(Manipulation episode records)
┄┄┄┄┄┄┄┄┄┄┄┄┄┄┄┄┄┄┄┄

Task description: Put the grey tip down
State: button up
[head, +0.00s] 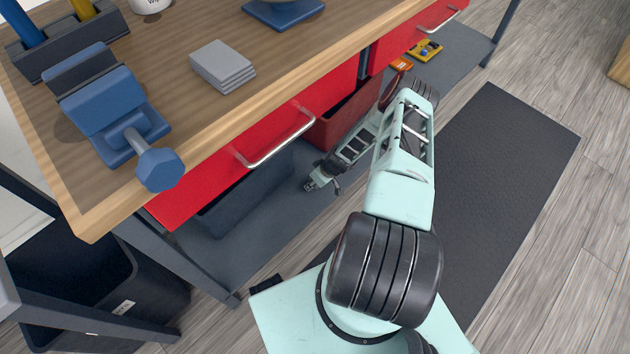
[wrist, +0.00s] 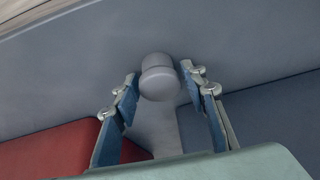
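The grey tip (wrist: 159,78), a small rounded grey piece, shows in the wrist view between the ends of my two fingers. My gripper (wrist: 160,82) is closed in on it, with a fingertip against each side. In the head view my gripper (head: 322,181) is low, over the grey lower shelf (head: 285,220) under the workbench. The tip cannot be made out clearly there. I cannot tell whether the tip touches the shelf.
A red bin (head: 340,115) and a dark blue-grey bin (head: 245,190) stand on the lower shelf, on either side of my gripper. The red drawer (head: 200,185) with its handle hangs above. A yellow multimeter-like thing (head: 425,50) lies farther along the shelf.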

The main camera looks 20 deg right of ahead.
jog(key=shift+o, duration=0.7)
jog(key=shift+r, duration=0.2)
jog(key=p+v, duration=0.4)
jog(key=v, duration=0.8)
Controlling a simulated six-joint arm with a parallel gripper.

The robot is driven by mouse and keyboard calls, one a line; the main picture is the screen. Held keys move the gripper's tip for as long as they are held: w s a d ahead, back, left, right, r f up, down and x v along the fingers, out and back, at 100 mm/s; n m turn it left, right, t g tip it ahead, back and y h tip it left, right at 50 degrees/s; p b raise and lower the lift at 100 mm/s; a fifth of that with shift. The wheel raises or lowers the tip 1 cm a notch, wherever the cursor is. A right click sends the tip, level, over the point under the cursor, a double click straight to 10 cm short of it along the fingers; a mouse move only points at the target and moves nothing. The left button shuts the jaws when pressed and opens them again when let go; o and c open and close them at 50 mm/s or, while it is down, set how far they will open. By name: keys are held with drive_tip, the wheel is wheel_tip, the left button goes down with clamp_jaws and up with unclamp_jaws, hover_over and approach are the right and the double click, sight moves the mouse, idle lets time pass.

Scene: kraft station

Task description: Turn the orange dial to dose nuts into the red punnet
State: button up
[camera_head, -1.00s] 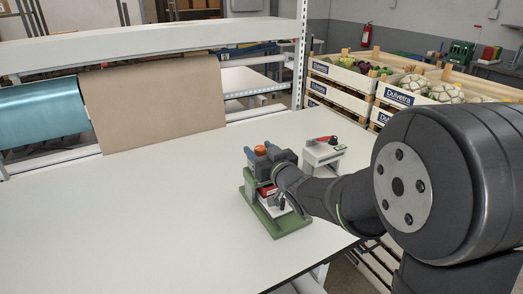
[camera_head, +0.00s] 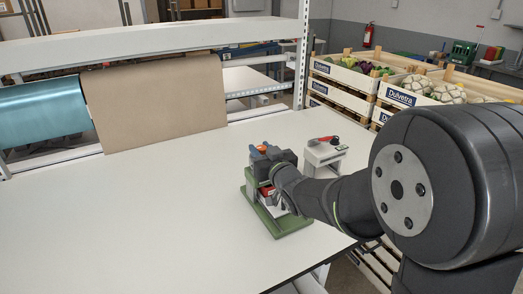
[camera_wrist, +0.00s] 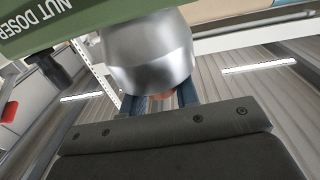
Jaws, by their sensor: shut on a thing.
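The orange dial (camera_head: 261,148) sits at the top of the green nut doser (camera_head: 284,225), right of the table's middle. My gripper (camera_head: 261,151) is shut on the dial, with its blue fingers on either side of it. In the wrist view, a sliver of the dial (camera_wrist: 161,96) shows between the fingers, behind a shiny metal cylinder (camera_wrist: 150,55). The green bar (camera_wrist: 65,28) there reads "NUT DOSER". The red punnet (camera_head: 267,191) is low in the doser, mostly hidden by my wrist. Its contents cannot be seen.
A small grey-white device (camera_head: 323,153) with a red top stands just behind and right of the doser. The white table (camera_head: 130,215) is clear to the left. Brown paper (camera_head: 155,103) hangs at the back. Vegetable crates (camera_head: 345,88) stand beyond the table.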

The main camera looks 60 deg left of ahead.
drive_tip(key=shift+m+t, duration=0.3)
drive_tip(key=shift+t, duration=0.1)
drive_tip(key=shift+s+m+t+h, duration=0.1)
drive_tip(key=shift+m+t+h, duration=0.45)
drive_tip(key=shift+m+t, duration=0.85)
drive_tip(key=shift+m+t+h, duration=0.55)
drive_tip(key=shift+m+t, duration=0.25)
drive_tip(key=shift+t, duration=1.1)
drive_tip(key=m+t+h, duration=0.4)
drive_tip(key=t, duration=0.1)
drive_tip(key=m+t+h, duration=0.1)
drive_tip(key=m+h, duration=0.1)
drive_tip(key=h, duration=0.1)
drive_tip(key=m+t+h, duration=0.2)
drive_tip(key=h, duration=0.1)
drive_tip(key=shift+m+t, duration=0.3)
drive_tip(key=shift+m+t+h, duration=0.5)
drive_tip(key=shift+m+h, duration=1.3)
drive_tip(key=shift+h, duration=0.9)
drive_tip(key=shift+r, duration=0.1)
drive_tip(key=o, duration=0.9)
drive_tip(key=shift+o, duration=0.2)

┄┄┄┄┄┄┄┄┄┄┄┄┄┄┄┄┄┄┄┄

(Task statement): Gather each line holding the string "description".

(Response to this exercise):
Task description: Put the grey tip down
Task description: Turn the orange dial to dose nuts into the red punnet

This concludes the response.